» **What is expected**
A precise retyping is required of every line from the one containing "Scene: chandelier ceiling" down to the one containing "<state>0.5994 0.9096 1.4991", both included, and of no other line.

::: Source data

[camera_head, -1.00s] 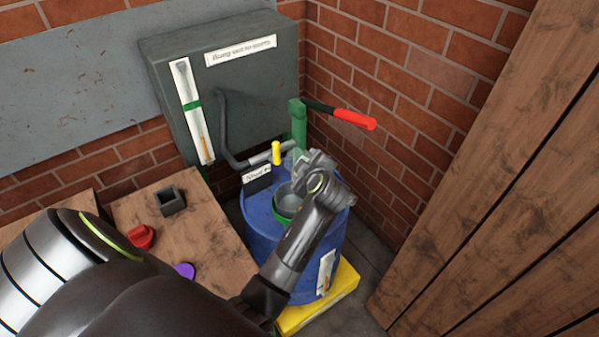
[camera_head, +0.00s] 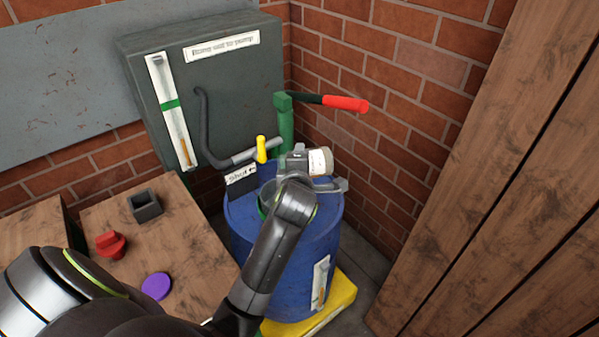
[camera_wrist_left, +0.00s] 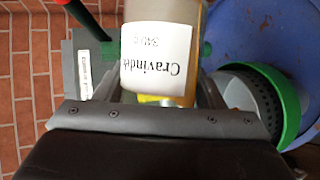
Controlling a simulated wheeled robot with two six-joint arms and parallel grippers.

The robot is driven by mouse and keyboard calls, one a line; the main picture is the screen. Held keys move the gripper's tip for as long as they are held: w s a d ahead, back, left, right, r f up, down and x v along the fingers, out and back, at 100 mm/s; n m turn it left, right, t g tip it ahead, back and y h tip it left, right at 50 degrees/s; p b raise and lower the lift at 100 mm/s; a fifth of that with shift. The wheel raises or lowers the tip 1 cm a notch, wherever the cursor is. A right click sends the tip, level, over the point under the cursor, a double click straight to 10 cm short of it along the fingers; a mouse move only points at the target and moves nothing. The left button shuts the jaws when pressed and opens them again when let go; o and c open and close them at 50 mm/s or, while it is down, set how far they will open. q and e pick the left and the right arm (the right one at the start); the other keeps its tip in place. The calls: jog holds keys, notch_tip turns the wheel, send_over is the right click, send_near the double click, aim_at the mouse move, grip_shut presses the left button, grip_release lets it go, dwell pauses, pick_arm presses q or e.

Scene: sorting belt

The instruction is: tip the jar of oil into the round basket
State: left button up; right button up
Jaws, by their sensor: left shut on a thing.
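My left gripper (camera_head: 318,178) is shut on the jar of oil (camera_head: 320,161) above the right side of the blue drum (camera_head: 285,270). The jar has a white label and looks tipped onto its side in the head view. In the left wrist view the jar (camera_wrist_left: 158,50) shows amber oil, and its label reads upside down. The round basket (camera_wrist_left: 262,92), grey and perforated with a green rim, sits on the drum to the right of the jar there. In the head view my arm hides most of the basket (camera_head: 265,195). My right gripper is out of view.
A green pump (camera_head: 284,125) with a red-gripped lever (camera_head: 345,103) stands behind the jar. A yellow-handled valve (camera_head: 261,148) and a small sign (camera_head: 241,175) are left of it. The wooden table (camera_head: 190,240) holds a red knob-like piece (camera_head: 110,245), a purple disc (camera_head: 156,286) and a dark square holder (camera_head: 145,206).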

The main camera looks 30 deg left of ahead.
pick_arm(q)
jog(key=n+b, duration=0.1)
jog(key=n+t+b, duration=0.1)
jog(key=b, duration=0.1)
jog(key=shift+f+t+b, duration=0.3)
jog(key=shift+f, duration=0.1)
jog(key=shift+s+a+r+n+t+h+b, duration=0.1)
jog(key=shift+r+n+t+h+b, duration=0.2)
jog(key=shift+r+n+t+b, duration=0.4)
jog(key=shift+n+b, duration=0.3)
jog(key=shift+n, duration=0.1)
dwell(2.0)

::::::
::: Source data

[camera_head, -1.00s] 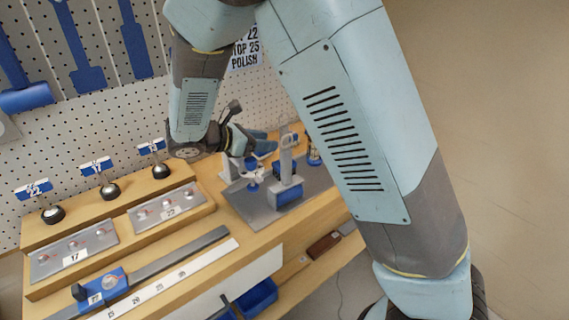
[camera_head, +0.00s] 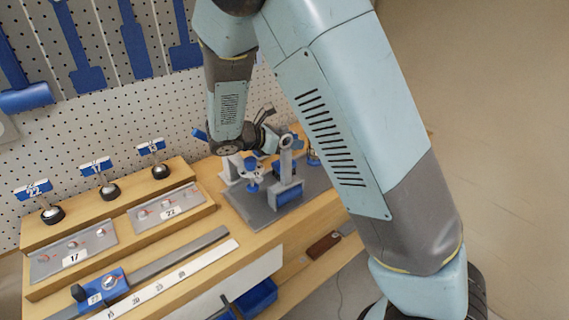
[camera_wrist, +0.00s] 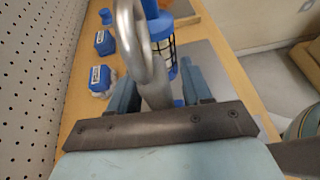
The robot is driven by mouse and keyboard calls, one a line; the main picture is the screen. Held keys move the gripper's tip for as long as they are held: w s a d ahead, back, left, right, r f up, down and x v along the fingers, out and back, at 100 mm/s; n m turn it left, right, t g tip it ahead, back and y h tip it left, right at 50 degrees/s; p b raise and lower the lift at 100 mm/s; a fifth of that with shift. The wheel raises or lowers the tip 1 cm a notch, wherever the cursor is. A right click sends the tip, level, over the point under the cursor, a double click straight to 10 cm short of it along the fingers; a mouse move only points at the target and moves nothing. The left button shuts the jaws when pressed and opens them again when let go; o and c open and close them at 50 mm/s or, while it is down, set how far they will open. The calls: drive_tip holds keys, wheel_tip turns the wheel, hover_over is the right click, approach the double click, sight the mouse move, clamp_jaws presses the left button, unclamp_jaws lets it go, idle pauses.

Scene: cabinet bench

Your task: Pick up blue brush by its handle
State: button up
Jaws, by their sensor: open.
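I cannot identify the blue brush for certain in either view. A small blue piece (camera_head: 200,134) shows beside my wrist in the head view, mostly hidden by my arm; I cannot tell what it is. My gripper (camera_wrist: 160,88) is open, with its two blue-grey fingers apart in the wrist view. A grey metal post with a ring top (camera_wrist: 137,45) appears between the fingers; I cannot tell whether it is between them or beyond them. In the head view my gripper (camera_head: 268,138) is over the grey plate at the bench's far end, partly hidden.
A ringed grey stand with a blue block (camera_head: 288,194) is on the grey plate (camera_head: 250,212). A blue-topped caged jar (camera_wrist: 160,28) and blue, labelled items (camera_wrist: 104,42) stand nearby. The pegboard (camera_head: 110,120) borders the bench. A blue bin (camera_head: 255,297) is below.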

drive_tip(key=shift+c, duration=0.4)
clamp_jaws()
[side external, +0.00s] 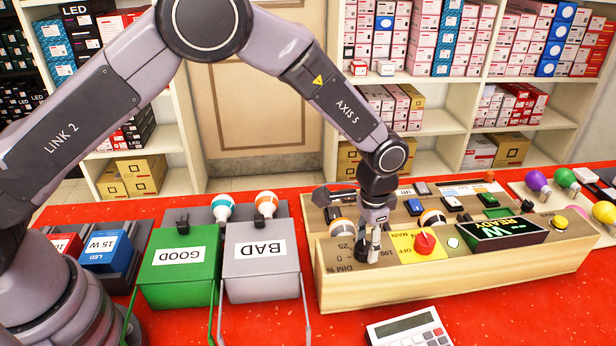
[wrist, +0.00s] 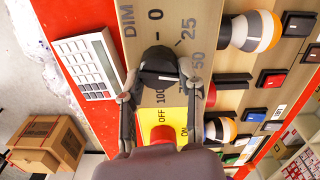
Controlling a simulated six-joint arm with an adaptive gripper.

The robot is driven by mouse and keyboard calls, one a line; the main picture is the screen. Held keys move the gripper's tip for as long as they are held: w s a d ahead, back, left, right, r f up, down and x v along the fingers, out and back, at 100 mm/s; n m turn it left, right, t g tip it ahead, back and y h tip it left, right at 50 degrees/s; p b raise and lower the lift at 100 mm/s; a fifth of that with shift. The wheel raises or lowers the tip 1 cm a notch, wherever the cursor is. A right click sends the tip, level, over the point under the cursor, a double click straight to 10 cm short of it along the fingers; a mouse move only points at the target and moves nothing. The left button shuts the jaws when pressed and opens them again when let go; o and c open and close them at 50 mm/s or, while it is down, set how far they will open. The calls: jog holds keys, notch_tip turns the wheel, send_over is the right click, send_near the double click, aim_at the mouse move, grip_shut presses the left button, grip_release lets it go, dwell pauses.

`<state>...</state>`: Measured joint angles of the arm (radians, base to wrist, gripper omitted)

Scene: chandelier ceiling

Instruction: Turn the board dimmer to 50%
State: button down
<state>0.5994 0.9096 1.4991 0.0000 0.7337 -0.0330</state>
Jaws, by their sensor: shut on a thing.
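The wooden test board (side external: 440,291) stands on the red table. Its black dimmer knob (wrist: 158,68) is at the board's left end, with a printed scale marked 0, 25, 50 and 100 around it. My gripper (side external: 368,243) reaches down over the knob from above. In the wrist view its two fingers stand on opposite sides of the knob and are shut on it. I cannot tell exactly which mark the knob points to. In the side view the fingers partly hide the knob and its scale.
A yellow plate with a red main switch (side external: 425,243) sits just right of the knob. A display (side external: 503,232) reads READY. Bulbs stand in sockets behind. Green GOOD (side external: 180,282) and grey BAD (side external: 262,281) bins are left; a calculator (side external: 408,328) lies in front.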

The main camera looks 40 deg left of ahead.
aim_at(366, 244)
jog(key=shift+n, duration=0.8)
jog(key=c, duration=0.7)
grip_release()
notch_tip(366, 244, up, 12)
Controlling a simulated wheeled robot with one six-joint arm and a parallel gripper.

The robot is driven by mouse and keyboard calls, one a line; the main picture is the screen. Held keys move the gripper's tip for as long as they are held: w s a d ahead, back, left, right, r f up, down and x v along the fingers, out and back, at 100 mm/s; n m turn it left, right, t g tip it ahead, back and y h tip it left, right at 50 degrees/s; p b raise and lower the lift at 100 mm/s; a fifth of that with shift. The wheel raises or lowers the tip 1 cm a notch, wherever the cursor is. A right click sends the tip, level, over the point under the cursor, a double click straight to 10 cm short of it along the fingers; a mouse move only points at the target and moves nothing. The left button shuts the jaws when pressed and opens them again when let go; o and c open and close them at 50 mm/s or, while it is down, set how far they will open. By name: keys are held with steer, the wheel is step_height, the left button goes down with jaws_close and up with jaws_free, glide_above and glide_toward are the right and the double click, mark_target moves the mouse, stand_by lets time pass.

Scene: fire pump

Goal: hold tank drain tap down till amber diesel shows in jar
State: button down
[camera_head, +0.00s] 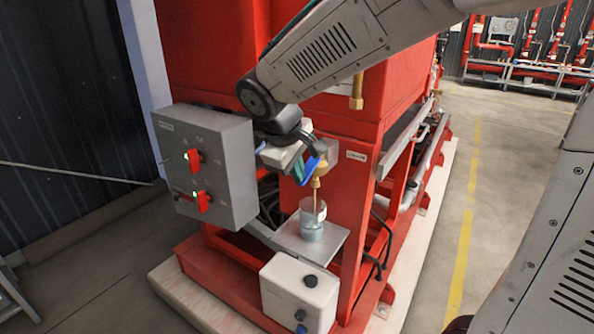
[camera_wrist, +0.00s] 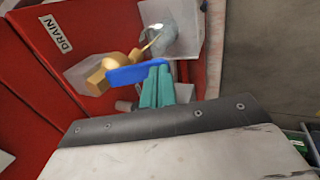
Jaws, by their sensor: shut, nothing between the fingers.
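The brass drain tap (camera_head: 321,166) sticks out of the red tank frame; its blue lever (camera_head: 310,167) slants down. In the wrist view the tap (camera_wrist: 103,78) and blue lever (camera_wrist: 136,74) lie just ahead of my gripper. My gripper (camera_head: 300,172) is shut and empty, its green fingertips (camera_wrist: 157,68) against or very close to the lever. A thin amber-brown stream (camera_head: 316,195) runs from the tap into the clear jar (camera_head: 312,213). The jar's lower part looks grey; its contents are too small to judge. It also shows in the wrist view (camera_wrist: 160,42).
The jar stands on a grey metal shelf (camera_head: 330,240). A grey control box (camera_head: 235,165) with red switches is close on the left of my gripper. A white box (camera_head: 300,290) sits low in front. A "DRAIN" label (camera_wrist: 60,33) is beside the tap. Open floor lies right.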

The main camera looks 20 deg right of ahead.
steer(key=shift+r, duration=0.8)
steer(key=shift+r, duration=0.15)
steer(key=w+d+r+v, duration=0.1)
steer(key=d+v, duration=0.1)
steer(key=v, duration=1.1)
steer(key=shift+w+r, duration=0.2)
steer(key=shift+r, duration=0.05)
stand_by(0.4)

::::::

» **Answer to this task**
Scene: chandelier ceiling

Instruction: Turn the board dimmer to 50%
State: button down
<state>0.5994 0.9096 1.4991 0.0000 0.7337 -0.0330</state>

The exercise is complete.